Kompas id. Selasa tanggal 30 Juli 2019, memuat informasi dari berbagai sumber tentang jumlah korban meninggal di kalangan para pengungsi Nduga akibat konflik yang terjadi pada awal Desember tahun 2018.
Menurut berita tersebut, Dinas Kesehatan Kabupaten Nduga menyebutkan angka 139 orang pengungsi Nduga meninggal dunia akibat kelaparan.
Namun Namia Dwijangge, Sekretaris Daerah Kabupaten Nduga dan sumber resmi pemerintah lainnya membantahnya dan menyebutkan angka 53 orang meninggal dan bukan karena kelaparan tetapi karena penyakit. Dari jumlah tersebut 22 orang adalah anak-anak dan datanya semua sudah diverifikasi.
Dari sumber yang sama diberitakan juga bahwa menurut Direktur Yayasan Keadilan dan Keutuhan Manusia Papua, Theo Hesegem, jumlah korban yang meninggal malah melebihi 139 orang dan ia memiliki data lengkap berdasarkan investigasi yang dilakukan oleh yayasan tersebut di Nduga.
Kita tidak perlu larut dalam perdebatan soal angka statistik yang hanya akan mengaburkan penderitaan rakyat kita yang tak berdaya menolong dan melindungi dirinya dari ekses-ekses yang diakibatkan konflik tersebut.
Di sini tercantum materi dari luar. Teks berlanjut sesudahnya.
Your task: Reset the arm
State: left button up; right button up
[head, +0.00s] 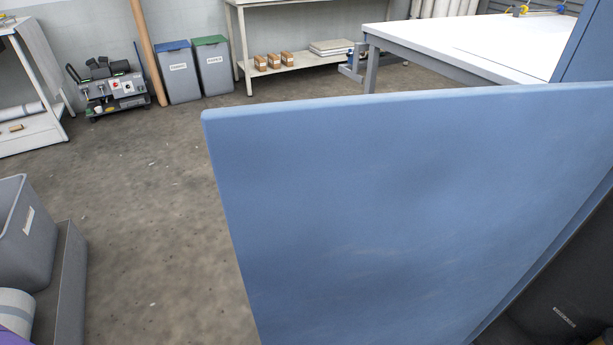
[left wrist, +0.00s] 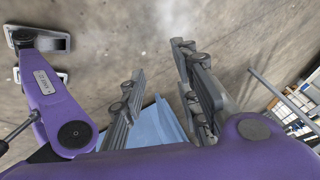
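My left gripper (left wrist: 158,57) shows in the left wrist view. Its two grey jointed fingers are apart, with nothing held between them. Bare floor lies beyond its tips. Part of a light blue surface (left wrist: 158,125) shows behind and between the fingers; I cannot tell how far off it is. Purple links, which look like mine, fill the bottom and left of that view. In the head view no gripper shows. My right gripper cannot be made out in either view.
A large blue panel (head: 400,210) fills the right of the head view, close by. A grey bin (head: 25,235) stands at the lower left. Concrete floor (head: 150,200) between them is clear. Farther back are a white table (head: 470,45), lidded bins (head: 214,68) and a machine cart (head: 112,88).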

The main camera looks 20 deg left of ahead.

Kita semestinya merasa malu karena rakyat Nduga yang belum semaju seperti kita dikorbankan hanya karena ulah segelitir orang yang kemampuan persenjataannya tidak ada apa-apanya dibandingkan dengan kekuatan TNI dan Kepolisian kita.
Persepsi dan cara kita menangani peristiwa ini telah membuat rakyat Nduga takut dan meninggalkan kampung halamannya yang merupakan tempat perlindungan yang sudah teruji demi mempertahankan hidupnya sehari-hari.
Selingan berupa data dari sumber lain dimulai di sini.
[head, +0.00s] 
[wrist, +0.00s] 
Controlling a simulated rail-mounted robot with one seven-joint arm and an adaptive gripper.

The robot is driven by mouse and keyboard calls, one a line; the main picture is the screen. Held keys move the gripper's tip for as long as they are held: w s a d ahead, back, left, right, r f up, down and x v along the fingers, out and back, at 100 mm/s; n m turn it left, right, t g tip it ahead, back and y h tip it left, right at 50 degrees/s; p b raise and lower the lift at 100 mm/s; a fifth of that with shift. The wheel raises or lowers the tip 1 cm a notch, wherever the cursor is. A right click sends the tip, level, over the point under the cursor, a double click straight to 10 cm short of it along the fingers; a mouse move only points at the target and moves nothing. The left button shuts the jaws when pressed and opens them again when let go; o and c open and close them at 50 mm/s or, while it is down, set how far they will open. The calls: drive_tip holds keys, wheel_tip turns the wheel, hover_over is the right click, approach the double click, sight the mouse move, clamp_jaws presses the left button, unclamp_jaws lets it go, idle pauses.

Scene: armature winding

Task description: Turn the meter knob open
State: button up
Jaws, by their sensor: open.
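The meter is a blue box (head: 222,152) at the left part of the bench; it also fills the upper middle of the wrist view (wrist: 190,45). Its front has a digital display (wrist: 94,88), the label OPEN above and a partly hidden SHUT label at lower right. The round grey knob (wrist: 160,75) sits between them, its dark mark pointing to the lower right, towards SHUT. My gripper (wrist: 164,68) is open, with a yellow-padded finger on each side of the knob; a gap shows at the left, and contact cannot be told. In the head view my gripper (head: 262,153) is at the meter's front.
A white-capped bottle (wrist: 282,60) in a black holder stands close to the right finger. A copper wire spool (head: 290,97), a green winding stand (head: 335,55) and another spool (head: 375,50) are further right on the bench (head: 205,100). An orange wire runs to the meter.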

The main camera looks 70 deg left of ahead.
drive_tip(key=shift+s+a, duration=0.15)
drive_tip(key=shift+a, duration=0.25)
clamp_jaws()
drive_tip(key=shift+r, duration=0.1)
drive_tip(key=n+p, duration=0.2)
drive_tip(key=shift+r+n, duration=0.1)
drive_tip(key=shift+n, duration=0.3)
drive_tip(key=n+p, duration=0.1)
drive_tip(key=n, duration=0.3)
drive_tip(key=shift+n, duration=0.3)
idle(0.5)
Di sana ada rumah, ada makanan dan ada keutuhan keluarga serta ada gereja yang memberi kenyamanan hidup tanpa harus mengungsi dan menjadi beban orang lain atau menjadi beban Departemen Sosial.
Dari media masa dan media sosial kita mengetahui bahwa situasi konflik yang  berlangsung Sembilan bulan ini, bukan saja membuat rakyat Nduga menjadi korban dan terusir menjadi pengungsi di tanah leluhurnya sendiri tetapi bahkan menjadi korban di berbagai kamp pengungsian yang terpencar di kabupaten tetangga yang mungkin saja belum terdeteksi seluruhnya. Terkesan mereka kurang mendapat perhatian dari kita semua yang menyebut diri manusia-manusia modern dan beradab di abad 21 ini.
Ironisnya, mereka justru kita biarkan mati sia-sia di tempat pengungsian yang mestinya aman bagi mereka karena berada di depan mata kita dan jauh dari daerah konflik.
Mungkinkah tragedi ini terjadi karena sistim yang kita bangun kurang berfungsi atau tidak sensitif lagi untuk mendeteksi kondisi-kondisi yang mengancam kehidupan saudara-saudara kita pengungsi Nduga sehinga sejak awal dapat di antisipssi?